KP: Is there still hope in Gaza? Do the people still have a sense of hope that things will eventually get better?
AM: I think it’s changed over the years. When I first started going there, there was much more sense of hope. The blockade was only three years old at that time when I first went. And there was a sense that this won’t last much longer. And that galvanized people. There was a spirit to fight back against this. But more recently, last year, it’s been twelve years now. I think there’s less and less hope in Gaza every year. They realize this isn’t going to go away, and there’s a lack of faith in their politicians. There’s no strong leadership anymore, they don’t have any faith in their leadership to solve this problem. And so I see there’s a psychological toll from that. It’s much more palpable now. So I sense hope is much less, in much shorter supply in Gaza.
KP: What do you think can be done?
AM: The international community has washed its hands of Gaza. There’s sort of a sense that this is unsolvable and they’ve walked away. Now there are other things in the world much more immediate and distracting for people. Where’s the impetus to really step in and try to solve this? That’s a huge problem. The blockade is causing a humanitarian disaster in Gaza, and if it’s not addressed soon, I think the place is really… The suffering in there is appalling.
MM: Didn’t the UN come to some conclusion that by 2020 the strip could be actually uninhabitable. Unlivable.
AM: Yes, in terms of even —
MM: Just basic services.
AM: The water table is polluted. Electricity is, there’s less and less electricity now. Unemployment increases every year.

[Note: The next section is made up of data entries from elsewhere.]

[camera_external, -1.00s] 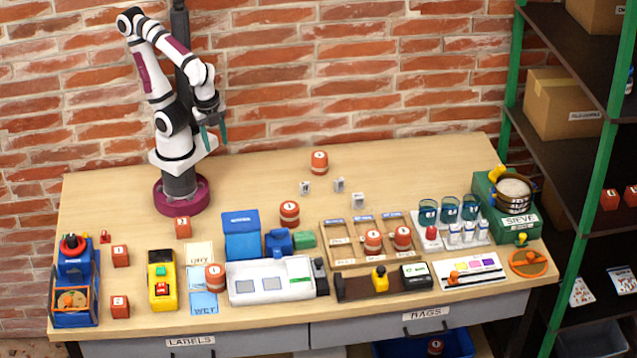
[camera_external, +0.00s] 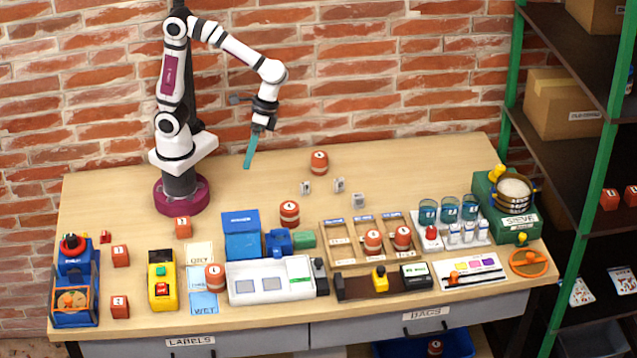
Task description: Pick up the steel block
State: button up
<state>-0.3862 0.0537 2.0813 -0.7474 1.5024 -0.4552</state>
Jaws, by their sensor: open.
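Several small grey metallic blocks stand on the wooden table right of the arm: one at the left (camera_external: 306,188), one in the middle (camera_external: 339,185) and one at the right (camera_external: 358,201). They look like steel blocks with small markings that I cannot read. My gripper (camera_external: 248,163) hangs in the air up and left of them, fingers pointing down, apart from everything. It is open and empty. Its fingers are seen nearly edge-on, so the gap between them is hard to see.
An orange barrel (camera_external: 319,162) stands behind the blocks and another (camera_external: 289,213) in front. The table's back left is clear.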

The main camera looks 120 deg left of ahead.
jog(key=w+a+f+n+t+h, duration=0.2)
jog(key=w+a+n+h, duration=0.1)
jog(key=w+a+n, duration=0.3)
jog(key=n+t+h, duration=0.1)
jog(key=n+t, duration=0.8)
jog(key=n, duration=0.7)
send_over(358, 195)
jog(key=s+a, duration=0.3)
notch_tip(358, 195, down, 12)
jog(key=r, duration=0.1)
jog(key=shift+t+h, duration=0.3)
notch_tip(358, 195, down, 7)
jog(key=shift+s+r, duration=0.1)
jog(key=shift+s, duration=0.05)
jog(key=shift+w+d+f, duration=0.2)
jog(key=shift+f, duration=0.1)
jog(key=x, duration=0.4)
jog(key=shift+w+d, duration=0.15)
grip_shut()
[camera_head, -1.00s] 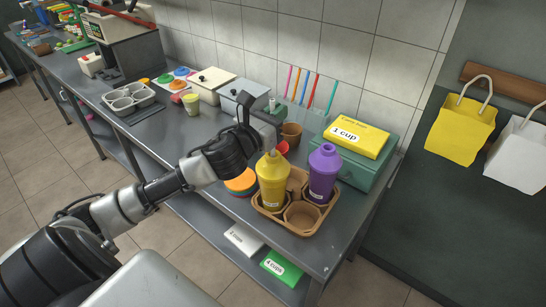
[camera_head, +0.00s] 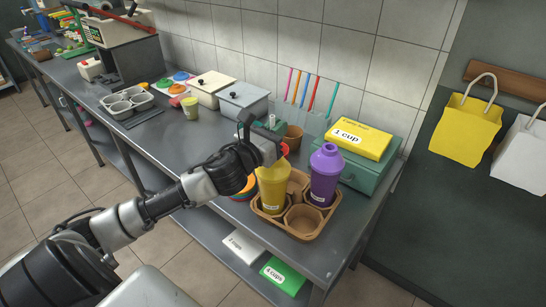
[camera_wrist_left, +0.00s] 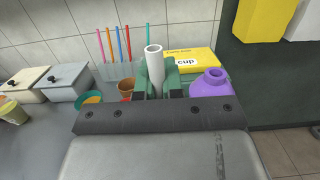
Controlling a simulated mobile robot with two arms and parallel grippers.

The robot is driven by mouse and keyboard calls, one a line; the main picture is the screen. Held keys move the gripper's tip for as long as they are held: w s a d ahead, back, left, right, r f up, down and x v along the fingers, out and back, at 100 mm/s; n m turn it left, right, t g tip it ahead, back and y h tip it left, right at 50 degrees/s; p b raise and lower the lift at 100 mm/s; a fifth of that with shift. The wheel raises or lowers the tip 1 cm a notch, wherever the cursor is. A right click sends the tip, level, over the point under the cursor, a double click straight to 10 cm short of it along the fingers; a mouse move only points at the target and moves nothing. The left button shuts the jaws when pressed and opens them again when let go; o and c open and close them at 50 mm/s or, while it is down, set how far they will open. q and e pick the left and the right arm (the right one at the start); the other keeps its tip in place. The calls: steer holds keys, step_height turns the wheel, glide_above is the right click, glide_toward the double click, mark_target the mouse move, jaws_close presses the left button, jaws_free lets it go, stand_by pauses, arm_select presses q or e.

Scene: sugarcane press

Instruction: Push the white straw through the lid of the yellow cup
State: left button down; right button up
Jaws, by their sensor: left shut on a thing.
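The purple cup (camera_head: 324,175) stands in the carrier to the right. My right gripper is not in view.
A brown cup (camera_head: 293,137) and a rack of coloured straws (camera_head: 311,121) stand behind. A green box (camera_head: 370,171) with a yellow "1 cup" pack (camera_head: 358,138) is at the back right. The counter's front edge runs close to the carrier.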

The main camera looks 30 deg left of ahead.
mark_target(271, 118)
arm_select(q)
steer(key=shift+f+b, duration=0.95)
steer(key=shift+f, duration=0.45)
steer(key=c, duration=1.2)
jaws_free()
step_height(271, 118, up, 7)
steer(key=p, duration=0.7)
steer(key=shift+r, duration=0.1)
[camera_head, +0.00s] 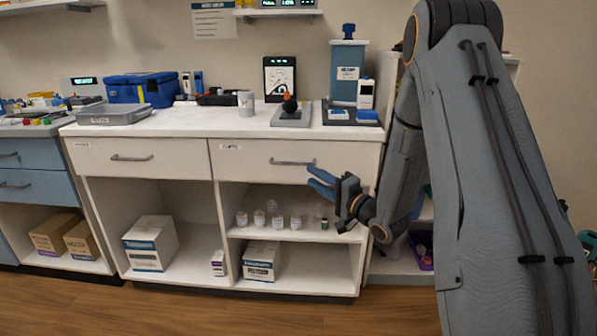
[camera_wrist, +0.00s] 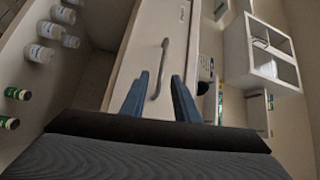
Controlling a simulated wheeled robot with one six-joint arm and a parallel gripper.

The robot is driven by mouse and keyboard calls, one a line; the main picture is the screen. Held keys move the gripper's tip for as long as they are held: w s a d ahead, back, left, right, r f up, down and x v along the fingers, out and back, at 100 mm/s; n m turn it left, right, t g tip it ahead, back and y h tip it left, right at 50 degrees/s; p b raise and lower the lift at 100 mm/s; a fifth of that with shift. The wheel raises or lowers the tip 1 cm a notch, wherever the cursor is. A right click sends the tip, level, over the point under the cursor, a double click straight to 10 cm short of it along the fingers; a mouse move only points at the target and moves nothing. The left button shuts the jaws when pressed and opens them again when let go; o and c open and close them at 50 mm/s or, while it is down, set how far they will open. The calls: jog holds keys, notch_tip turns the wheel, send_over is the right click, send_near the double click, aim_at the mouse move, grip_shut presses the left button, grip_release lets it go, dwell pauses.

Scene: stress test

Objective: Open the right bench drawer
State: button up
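The right bench drawer (camera_head: 240,161) is a white front under the worktop and looks shut, flush with the left drawer. Its grey bar handle (camera_head: 285,162) runs across the middle. My gripper (camera_head: 311,174) is open, its two blue fingers just below and beside the handle's right end. In the wrist view the handle (camera_wrist: 164,58) shows between the spread fingers of my gripper (camera_wrist: 160,77), with gaps to both sides. I cannot tell how deep the handle sits between them or whether a finger touches it.
The left drawer (camera_head: 140,157) is shut. Below the right drawer, several small jars (camera_head: 259,218) stand on an open shelf (camera_head: 310,235). The worktop (camera_head: 190,123) above holds a grey tray (camera_head: 114,114), a blue case (camera_head: 143,89) and instruments. The floor (camera_head: 200,312) in front is clear.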

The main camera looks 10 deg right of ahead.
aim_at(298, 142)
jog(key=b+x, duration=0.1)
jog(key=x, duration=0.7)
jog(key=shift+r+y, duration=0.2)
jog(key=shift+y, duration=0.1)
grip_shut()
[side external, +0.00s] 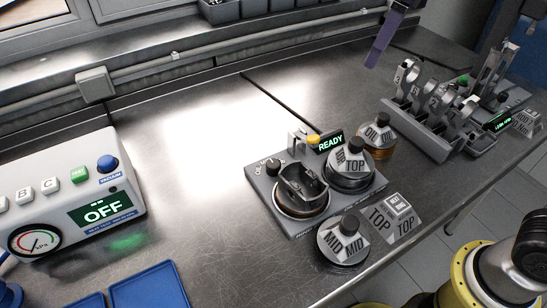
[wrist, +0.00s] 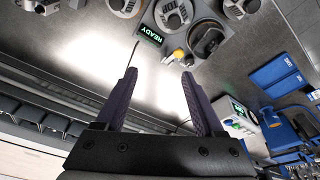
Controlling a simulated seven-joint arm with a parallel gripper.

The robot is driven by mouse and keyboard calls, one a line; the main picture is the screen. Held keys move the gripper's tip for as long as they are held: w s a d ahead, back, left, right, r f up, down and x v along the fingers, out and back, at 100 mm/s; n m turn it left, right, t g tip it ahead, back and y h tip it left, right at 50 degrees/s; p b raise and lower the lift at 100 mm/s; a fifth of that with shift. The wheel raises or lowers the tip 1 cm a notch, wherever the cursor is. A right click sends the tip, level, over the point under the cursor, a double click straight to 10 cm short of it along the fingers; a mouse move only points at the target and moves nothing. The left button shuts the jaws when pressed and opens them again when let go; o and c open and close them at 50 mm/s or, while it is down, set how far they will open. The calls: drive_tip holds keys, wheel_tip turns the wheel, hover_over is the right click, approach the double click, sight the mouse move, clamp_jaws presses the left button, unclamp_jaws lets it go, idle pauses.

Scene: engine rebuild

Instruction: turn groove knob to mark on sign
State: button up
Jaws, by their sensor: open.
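A small black knob (side external: 273,166) sits on the left corner of a grey fixture (side external: 262,196), beside a dark metal ring holder (side external: 302,188). I cannot make out its pointer or dial marks. A small angled sign (side external: 393,218) reading TOP, with a little card above, stands on the bench right of the fixture. The card's marks are too small to read. My gripper (wrist: 158,70) is open and empty. A purple finger of it shows at the top of the side view, above the bench and apart from the fixture. The ring holder also shows in the wrist view (wrist: 207,38).
The fixture has a green READY display (side external: 330,143), a yellow button (side external: 313,140) and a TOP canister (side external: 350,165). MID (side external: 344,240) and OIL (side external: 377,135) canisters stand close by. A rod rack (side external: 430,130) stands right, an OFF console (side external: 72,195) left. Bench between console and fixture is clear.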

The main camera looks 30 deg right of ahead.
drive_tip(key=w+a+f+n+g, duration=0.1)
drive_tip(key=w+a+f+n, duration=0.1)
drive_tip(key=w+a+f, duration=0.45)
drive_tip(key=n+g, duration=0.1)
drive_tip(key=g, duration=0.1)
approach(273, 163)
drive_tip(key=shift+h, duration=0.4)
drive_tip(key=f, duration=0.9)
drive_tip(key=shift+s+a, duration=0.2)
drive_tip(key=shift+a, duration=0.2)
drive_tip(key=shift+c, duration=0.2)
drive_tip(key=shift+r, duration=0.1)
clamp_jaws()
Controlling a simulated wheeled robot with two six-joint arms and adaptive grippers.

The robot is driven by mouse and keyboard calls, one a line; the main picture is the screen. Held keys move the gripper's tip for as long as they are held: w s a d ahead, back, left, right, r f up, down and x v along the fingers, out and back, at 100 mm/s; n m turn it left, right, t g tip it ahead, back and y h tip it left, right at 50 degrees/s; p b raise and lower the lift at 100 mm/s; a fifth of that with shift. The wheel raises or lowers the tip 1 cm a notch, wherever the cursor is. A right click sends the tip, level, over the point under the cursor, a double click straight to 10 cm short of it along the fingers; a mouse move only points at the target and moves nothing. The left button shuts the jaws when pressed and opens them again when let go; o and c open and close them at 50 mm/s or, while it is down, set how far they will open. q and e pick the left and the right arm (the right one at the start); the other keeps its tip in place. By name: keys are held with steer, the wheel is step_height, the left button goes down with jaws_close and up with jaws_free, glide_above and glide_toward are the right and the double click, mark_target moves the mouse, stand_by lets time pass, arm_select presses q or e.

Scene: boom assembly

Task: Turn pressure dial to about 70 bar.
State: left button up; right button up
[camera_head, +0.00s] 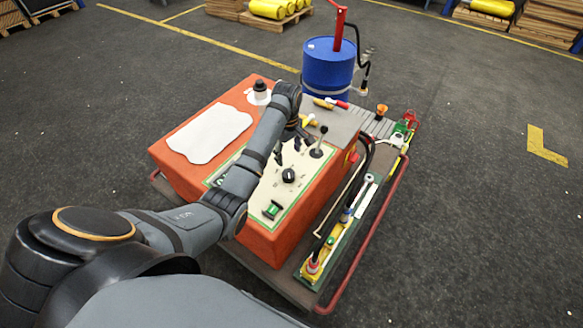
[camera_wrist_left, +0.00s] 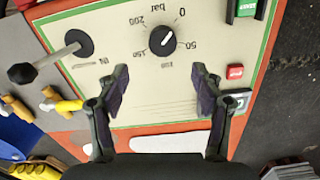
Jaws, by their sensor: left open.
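The pressure dial (camera_head: 289,175) is a round black knob on the cream panel (camera_head: 262,196) of an orange console. In the left wrist view the dial (camera_wrist_left: 162,40) shows a white pointer line, with 0, 50, 150, 200 and "bar" printed around it upside down. The line seems to slant towards the upper right, but the exact reading is too small to tell. My left gripper (camera_head: 289,151) is over the panel, just behind the dial in the head view. In the left wrist view its two fingers (camera_wrist_left: 161,88) are apart and empty, with the dial beyond their tips.
A black lever (camera_head: 317,150) stands beside the dial. A green switch (camera_head: 272,210) is on its near side, and a small red button (camera_wrist_left: 235,72) shows in the wrist view. A blue drum (camera_head: 327,70) stands behind the console. Hoses and a red rail (camera_head: 372,247) run along the right.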

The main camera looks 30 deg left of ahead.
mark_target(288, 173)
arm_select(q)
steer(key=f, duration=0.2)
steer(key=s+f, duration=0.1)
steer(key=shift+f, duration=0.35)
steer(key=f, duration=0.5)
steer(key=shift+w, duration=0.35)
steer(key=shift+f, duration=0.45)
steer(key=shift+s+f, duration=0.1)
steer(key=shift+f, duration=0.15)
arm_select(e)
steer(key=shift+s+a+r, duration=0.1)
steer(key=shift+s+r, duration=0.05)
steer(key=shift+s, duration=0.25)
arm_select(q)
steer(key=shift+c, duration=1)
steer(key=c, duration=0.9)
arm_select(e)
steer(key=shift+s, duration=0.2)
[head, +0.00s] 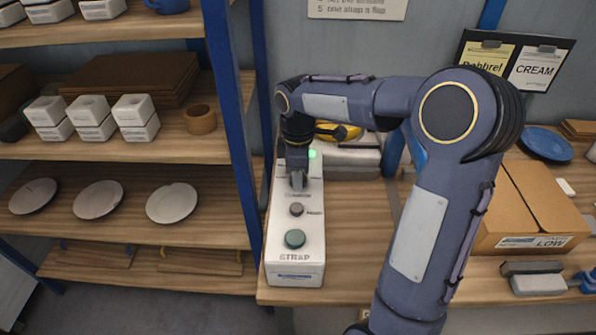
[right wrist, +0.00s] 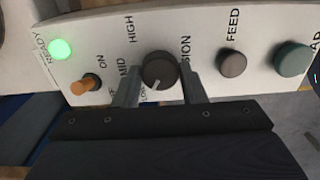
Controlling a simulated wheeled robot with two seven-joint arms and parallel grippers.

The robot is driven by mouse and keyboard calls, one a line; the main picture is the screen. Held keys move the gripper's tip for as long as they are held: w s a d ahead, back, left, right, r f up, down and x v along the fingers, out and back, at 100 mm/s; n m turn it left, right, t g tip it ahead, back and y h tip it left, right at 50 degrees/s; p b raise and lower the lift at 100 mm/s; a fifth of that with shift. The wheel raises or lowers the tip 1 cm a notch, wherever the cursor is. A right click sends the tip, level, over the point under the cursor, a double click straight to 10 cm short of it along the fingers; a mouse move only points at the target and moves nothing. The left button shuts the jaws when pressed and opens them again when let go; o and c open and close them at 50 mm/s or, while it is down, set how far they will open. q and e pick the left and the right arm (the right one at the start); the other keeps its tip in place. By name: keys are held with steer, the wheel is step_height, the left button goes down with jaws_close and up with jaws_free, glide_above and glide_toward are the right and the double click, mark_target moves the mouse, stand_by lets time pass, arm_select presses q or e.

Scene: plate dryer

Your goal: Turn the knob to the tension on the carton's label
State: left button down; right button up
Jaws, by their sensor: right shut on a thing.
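The strapping machine's white panel (head: 296,265) stands at the front left of the bench. Its dark tension knob (right wrist: 160,70) sits between the two fingers of my right gripper (right wrist: 157,88), which is shut on it. The knob's white pointer line points down and left in the right wrist view, toward the LOW mark partly hidden by a finger. MID and HIGH are printed to the knob's left and upper left. In the head view my right gripper (head: 297,183) hides the knob. The brown carton (head: 545,205) at the right has a label (head: 534,242) reading LOW. My left gripper is out of view.
The panel also has a lit green READY lamp (right wrist: 61,49), an orange on-off switch (right wrist: 86,84), a grey FEED button (right wrist: 232,63) and a green STRAP button (right wrist: 292,59). Shelves (head: 120,150) with plates and cups stand at the left. Bare bench lies right of the panel.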

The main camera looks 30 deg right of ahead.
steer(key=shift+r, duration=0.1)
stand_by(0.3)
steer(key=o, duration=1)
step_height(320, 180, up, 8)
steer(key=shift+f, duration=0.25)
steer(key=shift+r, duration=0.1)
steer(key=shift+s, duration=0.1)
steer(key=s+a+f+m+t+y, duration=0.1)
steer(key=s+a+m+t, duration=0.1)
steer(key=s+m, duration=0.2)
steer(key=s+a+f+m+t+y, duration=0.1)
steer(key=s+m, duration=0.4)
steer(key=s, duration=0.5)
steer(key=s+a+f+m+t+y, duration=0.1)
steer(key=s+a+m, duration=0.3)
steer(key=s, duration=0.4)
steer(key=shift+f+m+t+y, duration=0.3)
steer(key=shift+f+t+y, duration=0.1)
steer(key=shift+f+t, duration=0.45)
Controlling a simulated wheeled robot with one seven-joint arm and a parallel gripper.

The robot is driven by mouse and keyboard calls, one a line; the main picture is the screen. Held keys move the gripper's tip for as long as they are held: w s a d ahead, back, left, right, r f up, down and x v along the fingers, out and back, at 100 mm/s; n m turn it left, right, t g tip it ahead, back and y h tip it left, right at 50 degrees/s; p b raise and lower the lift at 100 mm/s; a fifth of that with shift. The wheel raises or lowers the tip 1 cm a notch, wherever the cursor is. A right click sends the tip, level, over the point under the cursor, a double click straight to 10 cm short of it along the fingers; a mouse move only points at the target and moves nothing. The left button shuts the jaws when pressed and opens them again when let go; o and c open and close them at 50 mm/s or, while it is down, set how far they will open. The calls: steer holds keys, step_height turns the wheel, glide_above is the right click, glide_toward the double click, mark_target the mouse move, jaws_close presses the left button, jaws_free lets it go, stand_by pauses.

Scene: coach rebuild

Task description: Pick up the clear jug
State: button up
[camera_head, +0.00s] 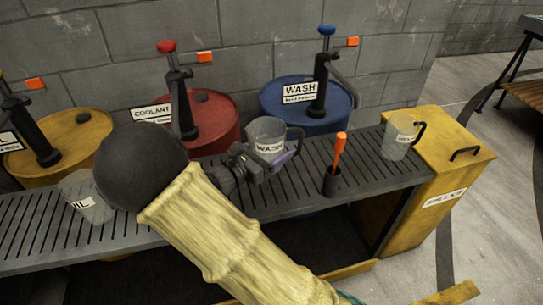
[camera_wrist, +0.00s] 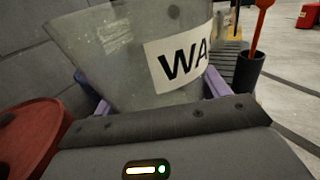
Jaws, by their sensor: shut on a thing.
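A clear jug with a WASH label (camera_head: 268,133) is above or on the slatted bench in front of the blue drum. It has a dark handle on its right side. In the wrist view the jug (camera_wrist: 115,65) fills the upper middle, slightly tilted in the picture. My gripper (camera_head: 272,160) is shut on it, with purple fingers on either side of its lower part. The jug's base is hidden, so I cannot tell if it touches the bench. Two other clear jugs show: one labelled OIL (camera_head: 88,197) at the left, and one at the right (camera_head: 400,140).
The slatted bench (camera_head: 310,178) carries a black cup (camera_head: 332,182) with an orange tool, right of my gripper. Yellow (camera_head: 60,150), red (camera_head: 215,120) and blue (camera_head: 290,95) drums with pumps stand behind. A yellow cabinet (camera_head: 440,180) stands at the right end.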

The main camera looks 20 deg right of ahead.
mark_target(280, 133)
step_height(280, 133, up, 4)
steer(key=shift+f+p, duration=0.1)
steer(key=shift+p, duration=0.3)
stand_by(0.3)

MM: It’s an environmental disaster.
AM: And not being able to leave. The economy is dead in the water. There’s very little positive, really, to talk about. And if the international community isn’t going to step in, nobody is. There’s no inclination from the Israeli side, it seems, to change the status quo. And Hamas are fresh out of ideas. Their problems are all now between them and Fatah, and who knows if there ever will be reconciliation there. So the people are left…isolated. Abandoned.
MM: Yeah. It is that sense of abandonment and you know, that feeling of lack of care internationally. And it’s justified. It’s a justifiable feeling, you know?
KP: What do you hope will happen with “Gaza?” What do you hope people will take from it and do?
AM: I hope they’ll take greater insight into what the reality of Gaza is. They’ll get a true sense of the life of Palestinians inside Gaza. And, importantly, crucially, come to an understanding that the blockade has caused terrible suffering. It’s the collective punishment of an entire population and it is inhumane and that it must end.
MM: A documentary has the power to reach people. And we would hope that it would shine a light on a clearly neglected part of the world. Our hope is that it’s seen by as many people as possible and if it touches the hearts of only a handful of people to change their perception of this place, who knows? It might gain some traction and it might go to the powers that be. There might be some sense of empathy from world leaders. But from the ordinary person, we would just like people to understand that their fellow human beings are being treated this way. I think film and documentary has the power to do that.
A filmmaker we both like, [Gianfranco] Rosi, who directed a film called “Fire at Sea” made a wonderful film about a migrant crisis in Europe, and that to me, would demonstrate the potential in film to inform, educate, and enlighten people. So we hope the film will do that without it being didactic or hectoring or lecturing. We didn’t want to get into that. We just wanted to show life as it is. And we hope that people will come away from the film with a changed perspective, basically.
KP: How has this film changed you?
AM: You become much more appreciative of the things you normally take for granted. I mean, for me, covering the war in 2014 was one of the most difficult experiences personally, I’ve ever gone through. But I don’t dwell on it because I at least get to leave Gaza. I mean, there’s too many people who go through that. And then have to live with the prospect that it can happen all over again. I can’t imagine that. The stress that would induce. The psychological pressure people are suffering because of that. It took me a long time to process all the things I saw in 2014. But yet, I get to leave. I’m hugely appreciative of the life I get to lead and I love who we are. We forget that a lot in the west.
MM: I pretty much echo what Andrew said. For me, I just found an incredibly profound experience to work on this film. And particularly to have visited the place. You do have that sense of gratitude. Your petty first world problems are brought sharply into focus when people don’t have electricity and live in an open prison, effectively, as it has been described, and I think it’s an accurate enough description. So I would just hope that we can continue to work in areas that, maybe there’s other parts of the world that we can make films about as well that could bring a bit of enlightenment to the world. Just be thankful for what you’ve got, I suppose, is the big learning thing from it. It goes into your blood, the place. Even just spending four weeks there, you can just feel it. We were incredibly sad leaving because you have that sense that you’re never going to see these people again.